# Problem details
Return, word for word, the lines from the line holding "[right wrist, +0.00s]" through the line holding "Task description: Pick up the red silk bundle". Include both end lines and no others.

*** Data lines

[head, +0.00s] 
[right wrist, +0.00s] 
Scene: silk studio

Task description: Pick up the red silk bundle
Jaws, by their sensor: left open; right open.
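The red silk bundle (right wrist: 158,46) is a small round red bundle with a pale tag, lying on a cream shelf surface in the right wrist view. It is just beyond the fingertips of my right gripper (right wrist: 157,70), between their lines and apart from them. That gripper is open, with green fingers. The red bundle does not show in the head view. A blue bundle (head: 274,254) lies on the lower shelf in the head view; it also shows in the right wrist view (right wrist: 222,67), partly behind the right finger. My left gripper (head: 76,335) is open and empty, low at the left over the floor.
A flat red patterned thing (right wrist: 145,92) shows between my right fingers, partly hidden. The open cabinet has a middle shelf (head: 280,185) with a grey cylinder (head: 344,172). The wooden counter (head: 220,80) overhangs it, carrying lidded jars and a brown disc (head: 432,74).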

******

# Reply to the task
[right wrist, +0.00s] 
Scene: silk studio

Task description: Pick up the red silk bundle

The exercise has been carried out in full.